Bashar al-Assad's Deadly Loophole in Syria Deal

Free Syrian Army fighters run in Aleppo, Syria, April 18, 2014. Salih Mahmud Leyla/Anadolu Agency/Getty Images.

The Obama administration's top accomplishment on Syria - a deal in which President Bashar al-Assad would surrender his chemical weapons - risks being undermined by substantial, potentially deadly loopholes in the agreement.

Secretary of State John Kerry touted on Tuesday the fact that Syria had given up almost all its declared chemical weapons and would finish the process by the end-of-April deadline.

"We now have the majority percentage of chemical weapons moved out of Syria, and we're moving on schedule to try to complete that task," he said at a State Department event.

But events in Syria paint a more complicated picture of Assad's continued ability to kill civilians with chemical weapons.
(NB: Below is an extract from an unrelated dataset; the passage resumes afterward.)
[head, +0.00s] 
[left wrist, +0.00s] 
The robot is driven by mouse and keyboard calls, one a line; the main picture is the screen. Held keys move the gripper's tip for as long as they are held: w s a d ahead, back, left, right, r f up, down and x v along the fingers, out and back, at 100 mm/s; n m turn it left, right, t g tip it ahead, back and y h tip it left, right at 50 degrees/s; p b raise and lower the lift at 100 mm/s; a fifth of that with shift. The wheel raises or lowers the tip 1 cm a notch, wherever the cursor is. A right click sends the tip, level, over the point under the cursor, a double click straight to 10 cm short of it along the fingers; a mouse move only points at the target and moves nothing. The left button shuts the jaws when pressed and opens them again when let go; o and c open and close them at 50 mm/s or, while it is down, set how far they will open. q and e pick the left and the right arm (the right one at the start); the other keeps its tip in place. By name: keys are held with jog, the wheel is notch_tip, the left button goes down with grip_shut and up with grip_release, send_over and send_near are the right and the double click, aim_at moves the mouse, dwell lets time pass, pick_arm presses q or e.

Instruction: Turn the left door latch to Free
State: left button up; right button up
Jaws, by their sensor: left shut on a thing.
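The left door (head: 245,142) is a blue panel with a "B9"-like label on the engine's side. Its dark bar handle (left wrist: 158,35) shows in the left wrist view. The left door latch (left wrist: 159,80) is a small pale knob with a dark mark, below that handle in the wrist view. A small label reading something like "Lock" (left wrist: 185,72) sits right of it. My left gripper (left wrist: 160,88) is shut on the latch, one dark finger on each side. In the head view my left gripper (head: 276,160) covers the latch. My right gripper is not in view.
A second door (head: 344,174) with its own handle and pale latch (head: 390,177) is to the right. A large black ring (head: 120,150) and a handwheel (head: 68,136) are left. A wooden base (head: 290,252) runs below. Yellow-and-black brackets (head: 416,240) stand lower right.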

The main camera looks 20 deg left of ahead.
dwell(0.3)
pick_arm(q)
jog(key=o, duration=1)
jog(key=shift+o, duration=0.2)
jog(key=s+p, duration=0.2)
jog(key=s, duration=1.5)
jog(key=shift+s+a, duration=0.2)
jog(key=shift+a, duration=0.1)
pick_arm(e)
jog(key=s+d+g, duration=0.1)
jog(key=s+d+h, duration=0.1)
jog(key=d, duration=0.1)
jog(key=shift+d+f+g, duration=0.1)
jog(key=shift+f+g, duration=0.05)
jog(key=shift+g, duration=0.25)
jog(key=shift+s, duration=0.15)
Earlier this month, the Assad regime allegedly used chlorine gas - a weapon Syria is not required to relinquish - against civilians in the town of Kafr Zita, causing victims to suffocate, choke, vomit, foam at the mouth and develop hypertension, according to a letter from the head of the Syrian Coalition, a Western-approved opposition group, to the United Nations Security Council.

In the letter, Syrian Coalition representative Najib Ghadbian urged investigators from the joint mission between the U.N. and the Organization for the Prohibition of Chemical Weapons (OPCW) to inspect a research center in Damascus that allegedly produces Syria's chlorine gas.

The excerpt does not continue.